People are messy creatures. We’re impulsive, reactionary, and prone to conflict.
That can be a big problem if you are someone who is witnessing the bad behavior of another and want to intervene.
Calling someone out on their bad behavior can cover a wide range of offenses and behaviors. And here’s the problem: it can make things a whole lot worse.
Furthermore, if you’re dealing with a stranger, you have absolutely no idea what that person is capable of doing. A person who is raging or acting badly in public is already demonstrating they are not concerned with social norms. They may be mentally unstable, high, violent, or some combination of those things.
Sheltered people commonly say the same thing: “If I saw someone doing XYZ, I would get involved.”

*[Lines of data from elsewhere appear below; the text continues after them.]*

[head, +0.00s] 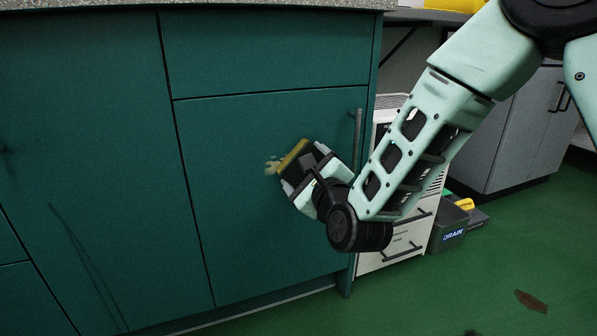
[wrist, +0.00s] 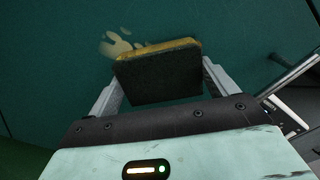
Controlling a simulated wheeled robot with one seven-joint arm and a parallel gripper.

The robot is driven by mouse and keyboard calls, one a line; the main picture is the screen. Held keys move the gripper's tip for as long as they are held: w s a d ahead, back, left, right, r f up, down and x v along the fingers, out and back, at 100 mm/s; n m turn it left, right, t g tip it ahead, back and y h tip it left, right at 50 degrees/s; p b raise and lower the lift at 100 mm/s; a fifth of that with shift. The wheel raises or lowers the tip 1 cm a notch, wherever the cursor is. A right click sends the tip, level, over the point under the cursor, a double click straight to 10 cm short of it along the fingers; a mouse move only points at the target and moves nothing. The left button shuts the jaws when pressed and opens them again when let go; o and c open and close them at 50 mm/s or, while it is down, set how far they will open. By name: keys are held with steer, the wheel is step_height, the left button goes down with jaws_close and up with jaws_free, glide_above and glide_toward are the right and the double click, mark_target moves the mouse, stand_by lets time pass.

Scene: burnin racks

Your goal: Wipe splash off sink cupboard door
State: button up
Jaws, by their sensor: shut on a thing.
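The teal cupboard door (head: 240,230) carries a pale beige splash (head: 271,165), which also shows in the wrist view (wrist: 115,46). My gripper (head: 291,166) is shut on a sponge (head: 292,155) with a yellow face and a dark backing. In the wrist view the sponge (wrist: 158,75) sits between the two fingers, its yellow edge toward the door. The sponge is just right of the splash and hides part of it. I cannot tell whether it touches the door. The vertical door handle (head: 357,140) is to the right of my gripper.
A drawer front (head: 265,45) is above the door, under a speckled worktop (head: 250,4). A white appliance (head: 390,240) and a dark bin marked DRAIN (head: 449,232) stand to the right. The green floor (head: 440,295) is mostly clear, with a brown leaf-like piece (head: 531,301).

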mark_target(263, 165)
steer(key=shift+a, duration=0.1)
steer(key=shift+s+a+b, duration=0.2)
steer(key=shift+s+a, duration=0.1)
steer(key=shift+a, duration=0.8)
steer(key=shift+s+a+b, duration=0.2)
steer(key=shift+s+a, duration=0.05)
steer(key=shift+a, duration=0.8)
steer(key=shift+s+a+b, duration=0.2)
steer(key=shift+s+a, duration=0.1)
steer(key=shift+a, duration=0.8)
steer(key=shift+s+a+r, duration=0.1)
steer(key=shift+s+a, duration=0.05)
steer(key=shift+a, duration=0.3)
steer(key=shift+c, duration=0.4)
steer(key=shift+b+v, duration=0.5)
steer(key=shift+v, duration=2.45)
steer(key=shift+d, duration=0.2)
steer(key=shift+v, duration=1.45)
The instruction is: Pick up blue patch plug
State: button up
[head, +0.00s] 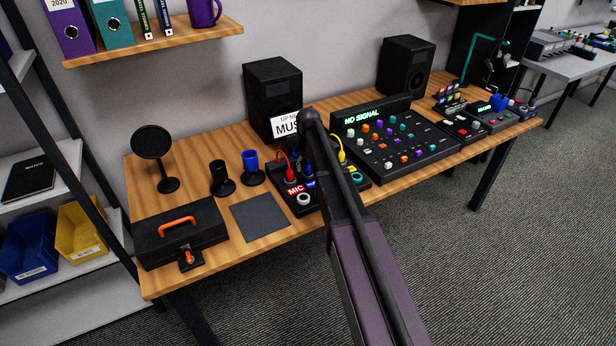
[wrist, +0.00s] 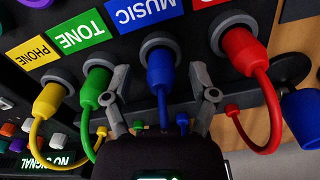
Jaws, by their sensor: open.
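The blue patch plug (wrist: 162,72) sits in the round grey socket under the blue MUSIC label (wrist: 143,12) in the wrist view. My gripper (wrist: 161,82) is open, with one grey finger on each side of the blue plug. Gaps show between the fingers and the plug, and the left finger is close to the green plug (wrist: 96,88). In the head view my arm hides most of the patch panel's middle, and the blue plug cannot be made out clearly there.
A red plug (wrist: 243,52) is right of the blue one, and a yellow plug (wrist: 48,100) is at far left. Thin cords loop below them.

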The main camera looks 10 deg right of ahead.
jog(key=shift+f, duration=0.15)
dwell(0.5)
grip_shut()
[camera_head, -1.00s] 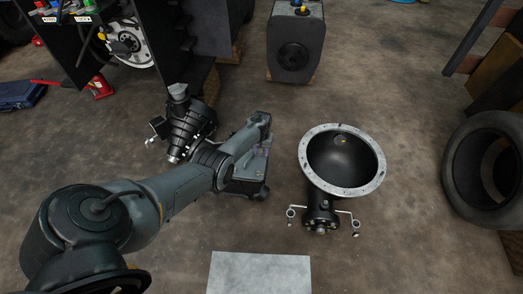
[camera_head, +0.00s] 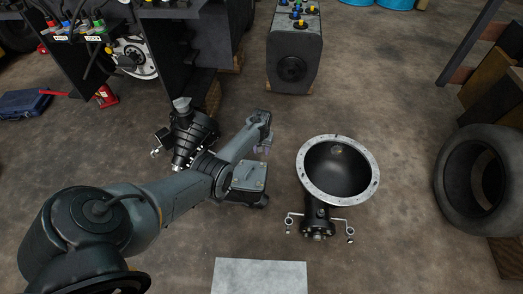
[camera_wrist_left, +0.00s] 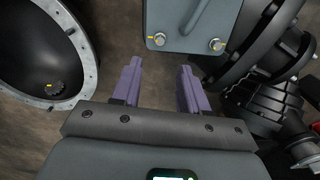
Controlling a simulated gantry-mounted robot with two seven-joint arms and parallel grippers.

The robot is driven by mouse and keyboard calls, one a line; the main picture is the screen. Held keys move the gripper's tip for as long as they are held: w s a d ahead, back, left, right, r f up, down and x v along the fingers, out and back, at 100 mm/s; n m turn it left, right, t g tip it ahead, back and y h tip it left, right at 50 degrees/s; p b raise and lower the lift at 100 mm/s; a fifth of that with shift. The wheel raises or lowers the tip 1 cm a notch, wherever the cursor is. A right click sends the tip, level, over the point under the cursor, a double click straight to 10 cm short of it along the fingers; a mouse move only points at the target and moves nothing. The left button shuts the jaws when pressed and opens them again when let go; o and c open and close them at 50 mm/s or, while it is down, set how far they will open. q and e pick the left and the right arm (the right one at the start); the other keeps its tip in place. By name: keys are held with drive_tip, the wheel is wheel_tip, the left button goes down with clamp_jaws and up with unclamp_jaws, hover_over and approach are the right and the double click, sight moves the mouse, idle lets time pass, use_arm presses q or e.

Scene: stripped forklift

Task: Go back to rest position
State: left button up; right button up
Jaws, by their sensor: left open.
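My left arm comes in from the left in the head view, bent over the floor. Its gripper (camera_head: 263,150) hangs below the wrist, small and partly hidden there. In the left wrist view the two purple fingers (camera_wrist_left: 160,86) are apart with nothing between them. A grey box with bolts (camera_wrist_left: 190,25) lies beyond the fingertips; in the head view this box (camera_head: 249,178) sits beside my forearm. A black bell-shaped housing with a pale flange (camera_head: 338,170) stands to the gripper's right. My right gripper is not in view.
A black ribbed part (camera_head: 191,137) stands behind my forearm, close by. A dark grey block (camera_head: 294,62) stands at the back. Tyres (camera_head: 481,180) are at the right, and a pale plate (camera_head: 260,277) lies in front. The floor between housing and tyres is clear.

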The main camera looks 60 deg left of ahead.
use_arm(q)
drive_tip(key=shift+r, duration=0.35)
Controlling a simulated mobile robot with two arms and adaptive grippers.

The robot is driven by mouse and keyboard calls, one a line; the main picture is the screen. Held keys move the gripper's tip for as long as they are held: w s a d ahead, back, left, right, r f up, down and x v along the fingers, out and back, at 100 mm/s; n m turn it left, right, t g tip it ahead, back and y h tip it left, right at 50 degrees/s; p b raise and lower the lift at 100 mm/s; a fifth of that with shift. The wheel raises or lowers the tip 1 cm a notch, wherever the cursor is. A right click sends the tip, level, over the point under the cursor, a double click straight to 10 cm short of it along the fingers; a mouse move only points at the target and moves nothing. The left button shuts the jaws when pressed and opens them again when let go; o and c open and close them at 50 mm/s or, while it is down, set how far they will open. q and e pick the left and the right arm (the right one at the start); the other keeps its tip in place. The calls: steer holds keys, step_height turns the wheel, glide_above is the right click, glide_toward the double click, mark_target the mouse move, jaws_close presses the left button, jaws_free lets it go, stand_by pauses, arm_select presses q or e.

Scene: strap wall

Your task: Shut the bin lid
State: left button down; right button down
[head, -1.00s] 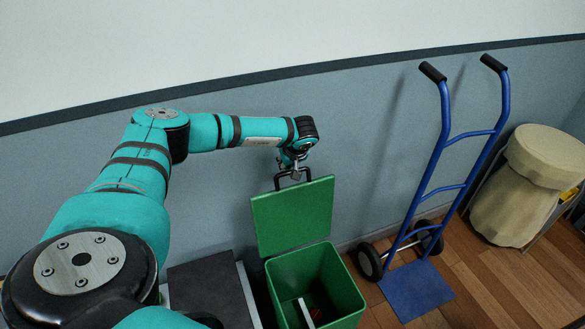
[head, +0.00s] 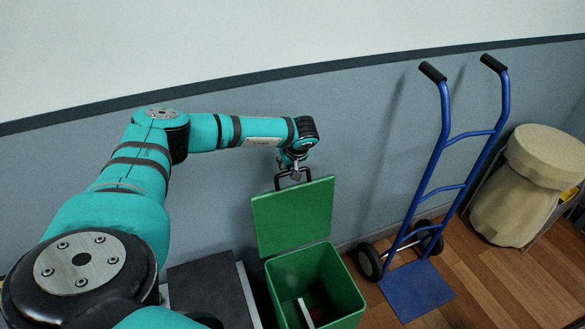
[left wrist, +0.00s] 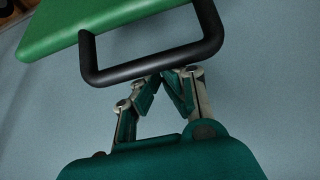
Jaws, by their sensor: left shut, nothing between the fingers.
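The green bin (head: 342,290) stands on the floor by the wall, with its mouth uncovered. Its green lid (head: 291,218) stands raised at the back of the bin, near upright. A black loop handle (head: 278,182) is on the lid's upper edge. My left gripper (head: 296,172) is at this handle, shut with nothing between its fingers. In the left wrist view the handle (left wrist: 150,66) crosses in front of the fingertips (left wrist: 168,75), and the lid (left wrist: 100,22) lies beyond. I cannot tell whether the fingers touch the handle. My right gripper is out of view.
A blue hand truck (head: 430,190) leans by the wall to the bin's right. A beige covered object (head: 510,205) stands at the far right. A dark-topped low box (head: 212,292) is left of the bin. Small items (head: 309,312) lie inside the bin.

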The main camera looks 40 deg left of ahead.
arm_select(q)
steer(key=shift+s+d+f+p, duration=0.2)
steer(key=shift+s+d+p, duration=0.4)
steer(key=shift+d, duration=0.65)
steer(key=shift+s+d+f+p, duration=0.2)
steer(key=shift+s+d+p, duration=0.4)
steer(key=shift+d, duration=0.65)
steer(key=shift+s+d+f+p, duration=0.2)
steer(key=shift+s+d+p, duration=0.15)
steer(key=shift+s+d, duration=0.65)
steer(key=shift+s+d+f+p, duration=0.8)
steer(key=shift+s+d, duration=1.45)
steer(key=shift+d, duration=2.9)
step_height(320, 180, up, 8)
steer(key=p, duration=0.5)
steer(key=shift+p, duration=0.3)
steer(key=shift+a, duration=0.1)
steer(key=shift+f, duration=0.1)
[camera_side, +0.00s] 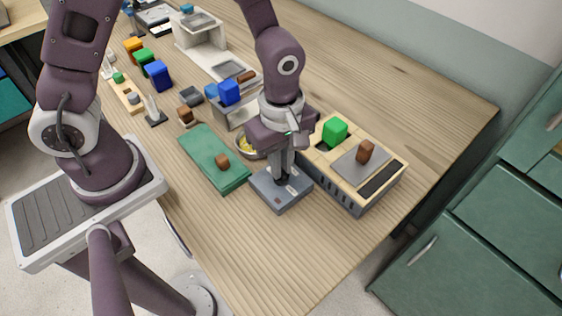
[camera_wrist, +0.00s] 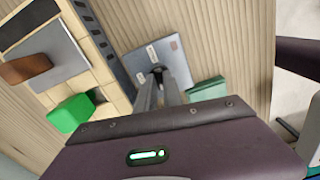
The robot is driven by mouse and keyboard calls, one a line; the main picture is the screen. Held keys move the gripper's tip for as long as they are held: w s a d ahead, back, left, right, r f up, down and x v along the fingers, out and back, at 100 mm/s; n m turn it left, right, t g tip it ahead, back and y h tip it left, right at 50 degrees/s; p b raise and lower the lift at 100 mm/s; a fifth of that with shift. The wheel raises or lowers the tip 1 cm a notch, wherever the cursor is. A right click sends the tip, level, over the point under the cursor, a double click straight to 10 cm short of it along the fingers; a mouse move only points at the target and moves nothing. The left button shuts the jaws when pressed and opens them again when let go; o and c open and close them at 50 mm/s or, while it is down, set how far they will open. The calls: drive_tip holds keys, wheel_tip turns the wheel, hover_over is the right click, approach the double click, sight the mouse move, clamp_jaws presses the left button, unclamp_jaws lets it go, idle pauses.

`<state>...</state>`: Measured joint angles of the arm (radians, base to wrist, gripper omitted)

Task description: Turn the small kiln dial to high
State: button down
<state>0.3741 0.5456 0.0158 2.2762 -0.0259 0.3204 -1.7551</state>
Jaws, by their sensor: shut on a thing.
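A low blue-grey box (camera_side: 284,192) stands on the table near its front edge. It also shows in the wrist view (camera_wrist: 182,72), with small pale marks on its top. My gripper (camera_side: 281,179) points straight down over this box, with its fingertips at the top face. In the wrist view the fingertips (camera_wrist: 158,73) are closed around a small dark dial (camera_wrist: 157,68) on the box. The fingers hide most of the dial, so I cannot tell which setting it points to.
Left is a green mat (camera_side: 205,150) with a brown cube (camera_side: 222,161). A bowl (camera_side: 246,147) stands close behind. The front table is clear.

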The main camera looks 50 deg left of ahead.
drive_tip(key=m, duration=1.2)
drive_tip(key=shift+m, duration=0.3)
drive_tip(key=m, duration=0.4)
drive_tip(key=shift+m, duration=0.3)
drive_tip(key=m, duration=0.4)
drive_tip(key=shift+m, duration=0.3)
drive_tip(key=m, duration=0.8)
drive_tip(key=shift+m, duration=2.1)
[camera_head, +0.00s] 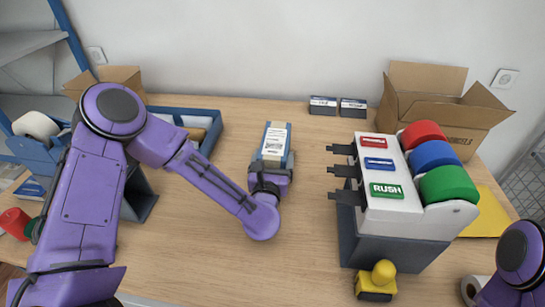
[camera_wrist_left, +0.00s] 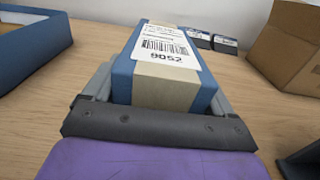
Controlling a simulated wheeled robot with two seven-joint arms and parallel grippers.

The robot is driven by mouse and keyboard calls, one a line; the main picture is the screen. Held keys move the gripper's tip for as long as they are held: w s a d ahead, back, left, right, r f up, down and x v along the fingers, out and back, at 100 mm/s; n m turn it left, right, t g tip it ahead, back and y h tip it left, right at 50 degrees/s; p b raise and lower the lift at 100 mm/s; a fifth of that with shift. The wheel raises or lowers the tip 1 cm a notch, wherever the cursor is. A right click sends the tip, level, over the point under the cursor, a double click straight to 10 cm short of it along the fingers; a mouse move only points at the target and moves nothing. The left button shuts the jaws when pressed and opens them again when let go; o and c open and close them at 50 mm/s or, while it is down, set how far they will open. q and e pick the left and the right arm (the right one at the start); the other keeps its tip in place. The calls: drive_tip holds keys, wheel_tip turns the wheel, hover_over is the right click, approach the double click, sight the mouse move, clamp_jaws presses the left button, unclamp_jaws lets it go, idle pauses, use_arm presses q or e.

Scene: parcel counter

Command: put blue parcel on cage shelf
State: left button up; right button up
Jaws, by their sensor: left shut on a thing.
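The blue parcel (camera_head: 275,138) is a long box with a beige band and a white label along its top. My left gripper (camera_head: 271,172) is shut on its near end, in the middle of the counter. In the left wrist view the parcel (camera_wrist_left: 166,88) sits between the two fingers of the left gripper (camera_wrist_left: 160,95), label up, pointing away. I cannot tell whether it touches the counter. A grey wire cage (camera_head: 525,170) shows in part at the right edge; its shelf is not clear. My right gripper is out of view; only part of that arm shows at lower right.
A tape and label stand (camera_head: 400,215) with red, blue and green rolls is right of the parcel. An open cardboard box (camera_head: 440,125) is behind it. A blue tray (camera_head: 205,115) lies to the left. Two small dark boxes (camera_head: 338,106) stand at the back. The counter's front middle is clear.

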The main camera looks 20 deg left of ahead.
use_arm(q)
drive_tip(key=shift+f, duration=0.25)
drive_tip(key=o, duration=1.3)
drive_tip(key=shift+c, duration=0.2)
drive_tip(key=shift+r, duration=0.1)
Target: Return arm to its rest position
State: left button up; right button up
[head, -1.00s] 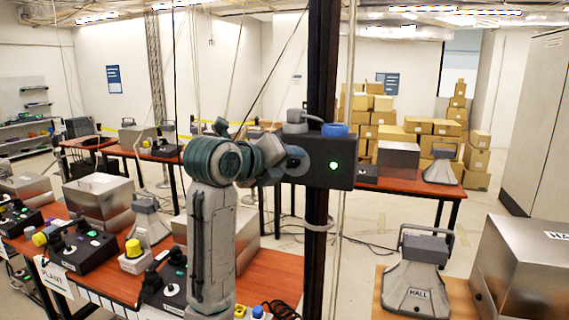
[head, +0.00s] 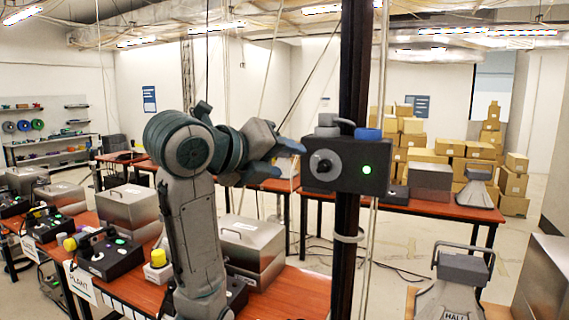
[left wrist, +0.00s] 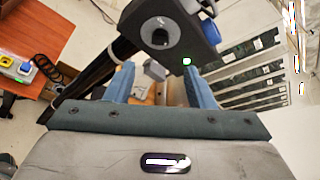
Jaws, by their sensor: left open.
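My left gripper (head: 290,158) is open and empty in the head view. Its blue fingers stand just left of a dark control box (head: 340,178) on a black post. In the left wrist view the two fingers (left wrist: 158,88) are spread apart with nothing held between them. The same box (left wrist: 205,32) is beyond them at the top, with a round dark knob and a lit green lamp. In the head view my left arm rises from the bottom and bends right at its elbow. My right gripper is not in view.
The black post (head: 348,265) stands just right of my gripper, with thin cables hanging nearby. A red-brown table (head: 300,290) with metal boxes and dark phone units lies below and left. A grey phone labelled HALL (head: 455,300) is at lower right. Cartons (head: 465,150) are stacked behind.

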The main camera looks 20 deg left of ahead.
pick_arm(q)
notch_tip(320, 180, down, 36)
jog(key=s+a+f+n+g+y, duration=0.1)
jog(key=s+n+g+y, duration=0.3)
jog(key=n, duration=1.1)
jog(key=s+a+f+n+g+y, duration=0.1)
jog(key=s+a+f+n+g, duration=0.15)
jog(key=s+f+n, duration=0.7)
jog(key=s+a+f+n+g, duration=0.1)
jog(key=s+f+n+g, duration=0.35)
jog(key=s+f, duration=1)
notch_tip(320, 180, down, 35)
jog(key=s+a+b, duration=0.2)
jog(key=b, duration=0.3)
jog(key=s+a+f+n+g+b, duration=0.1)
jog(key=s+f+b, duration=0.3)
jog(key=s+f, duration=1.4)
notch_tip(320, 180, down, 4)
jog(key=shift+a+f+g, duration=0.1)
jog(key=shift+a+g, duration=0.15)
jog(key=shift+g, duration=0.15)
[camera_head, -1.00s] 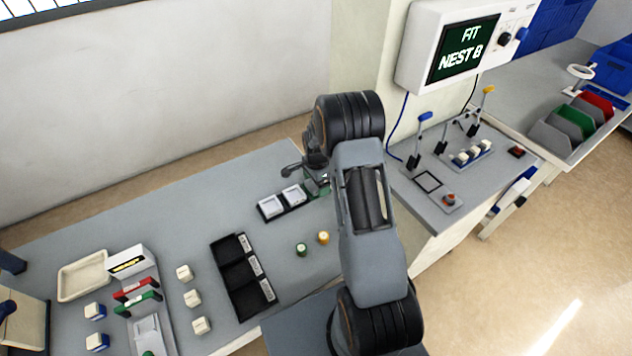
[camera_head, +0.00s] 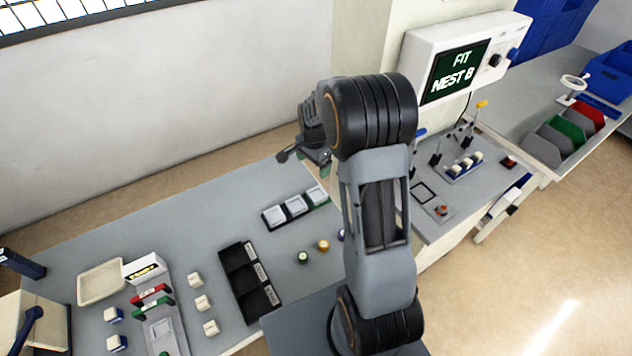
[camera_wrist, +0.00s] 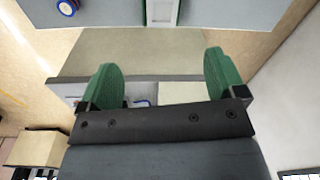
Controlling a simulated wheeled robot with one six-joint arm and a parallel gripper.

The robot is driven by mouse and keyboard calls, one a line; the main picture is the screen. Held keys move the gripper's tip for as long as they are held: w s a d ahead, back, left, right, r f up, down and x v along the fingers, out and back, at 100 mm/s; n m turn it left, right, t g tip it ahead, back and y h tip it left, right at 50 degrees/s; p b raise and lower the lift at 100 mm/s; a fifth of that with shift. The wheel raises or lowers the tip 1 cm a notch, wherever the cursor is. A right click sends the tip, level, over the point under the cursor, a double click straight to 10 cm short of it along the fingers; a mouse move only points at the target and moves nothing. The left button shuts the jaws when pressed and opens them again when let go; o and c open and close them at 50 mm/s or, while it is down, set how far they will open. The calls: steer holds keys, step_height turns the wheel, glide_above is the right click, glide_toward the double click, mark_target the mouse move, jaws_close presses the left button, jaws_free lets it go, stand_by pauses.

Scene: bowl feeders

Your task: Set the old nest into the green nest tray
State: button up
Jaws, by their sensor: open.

Okay. If you are one of these people, and you do witness one of those situations, ask yourself the following question: “Am I okay with getting shot or stabbed over this? Am I okay not going home to my family members over this?”
Because the reality is, that’s your worst-case scenario.
Unless you are already at risk of being harmed, it’s typically not worth the risk to get involved. If it’s really a problem or someone is acting unstable, it’s a far better idea to get away from the situation and notify authorities so they can deal with it. They have the training, equipment, and authority to do it. You don’t.
So, how do you know when to call someone out on their bad behavior? And how do you do it?
1. Consider what you’re hoping to accomplish.
What are you trying to accomplish by calling someone out on their behavior?
Some conflicts can be a complete waste of time, like arguing on social media. It means nothing to anyone, and no one is ever convinced by being corrected. All you really end up doing is getting into an argument over nothing that goes nowhere, that serves no purpose. You disturb your peace by engaging in pointless conflicts.
Don’t just react from impulse. Know what you’re aiming to accomplish before you engage. Are you trying to defuse the situation? Stop a bad thing from happening? Are you the person that should be doing it?
2. Be okay with repercussions for getting involved.
Most things aren’t going to be life or death, but speaking up publicly can still expose you to unintended consequences. Consider the following examples.
The boss is kind of a jerk. He talks down to and basically bullies one of his subordinates. You speak up on behalf of the subordinate, and now you become the target for his behavior. He nitpicks your work, negatively reviews it, and may look for a way to get rid of you because of it. In that scenario, quietly reporting the situation to HR may be a far better option than direct confrontation.
You see your friend’s spouse out with another person. Dutifully, you inform your friend about what you saw. Friend confronts their spouse, spouse lies and says that you’re making things up. Spouse convinces friend that you’re trying to meddle in the relationship because you want to get in their pants. The spouse tells your friends circle that you’re making up lies about them. Friend and friends circle side with the spouse, you lose all of those friends, and friend stays with their spouse. “But they weren’t your real friends!” Don’t bullsh*t yourself. They were your friends. They are also people who were swayed by the lies of a manipulator. That can happen to anyone.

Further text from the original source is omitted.